• **Data extract**
○ ○ ○ ○ ○

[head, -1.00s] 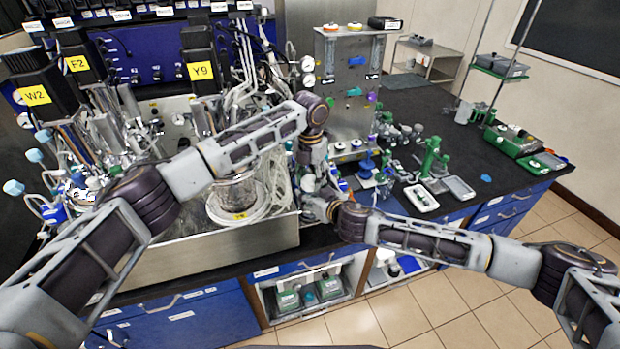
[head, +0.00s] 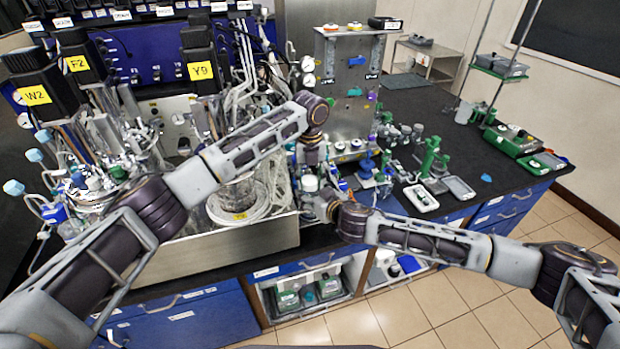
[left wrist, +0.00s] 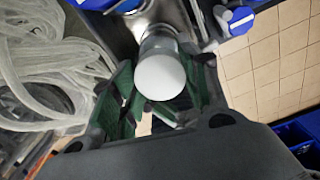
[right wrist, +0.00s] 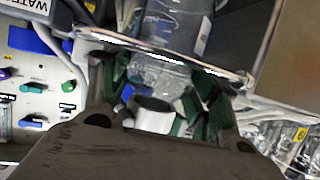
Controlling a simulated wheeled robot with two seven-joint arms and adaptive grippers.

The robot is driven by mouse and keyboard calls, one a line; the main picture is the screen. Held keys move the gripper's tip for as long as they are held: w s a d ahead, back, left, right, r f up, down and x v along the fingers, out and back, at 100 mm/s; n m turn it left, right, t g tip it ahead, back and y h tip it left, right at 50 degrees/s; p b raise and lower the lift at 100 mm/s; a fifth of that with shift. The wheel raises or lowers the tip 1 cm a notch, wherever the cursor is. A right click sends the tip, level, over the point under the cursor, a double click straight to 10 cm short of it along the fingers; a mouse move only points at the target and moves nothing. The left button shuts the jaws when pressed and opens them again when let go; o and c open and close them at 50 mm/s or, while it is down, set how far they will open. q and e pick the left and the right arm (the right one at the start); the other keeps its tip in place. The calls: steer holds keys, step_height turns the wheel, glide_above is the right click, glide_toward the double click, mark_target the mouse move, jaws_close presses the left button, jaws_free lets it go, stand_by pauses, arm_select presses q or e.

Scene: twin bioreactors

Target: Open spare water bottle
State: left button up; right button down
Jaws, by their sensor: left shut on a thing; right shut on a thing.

○ ○ ○ ○ ○

• **Written instruction**
Retype everything in the material word for word, minus pictures.

• **Solution for this exercise**
[head, -1.00s] 
[head, +0.00s] 
[left wrist, +0.00s] 
[right wrist, +0.00s] 
Controlling a simulated wheeled robot with two seven-joint arms and adaptive grippers.

The robot is driven by mouse and keyboard calls, one a line; the main picture is the screen. Held keys move the gripper's tip for as long as they are held: w s a d ahead, back, left, right, r f up, down and x v along the fingers, out and back, at 100 mm/s; n m turn it left, right, t g tip it ahead, back and y h tip it left, right at 50 degrees/s; p b raise and lower the lift at 100 mm/s; a fifth of that with shift. The wheel raises or lowers the tip 1 cm a notch, wherever the cursor is. A right click sends the tip, level, over the point under the cursor, a double click straight to 10 cm short of it along the fingers; a mouse move only points at the target and moves nothing. The left button shuts the jaws when pressed and opens them again when let go; o and c open and close them at 50 mm/s or, while it is down, set how far they will open. q and e pick the left and the right arm (the right one at the start); the other keeps its tip in place. The calls: steer holds keys, step_height turns the wheel, glide_above is the right click, glide_toward the double click, mark_target the mouse move, jaws_close presses the left button, jaws_free lets it go, stand_by pauses, arm_select presses q or e.

Scene: twin bioreactors

Target: Open spare water bottle
State: left button up; right button down
Jaws, by their sensor: left shut on a thing; right shut on a thing.

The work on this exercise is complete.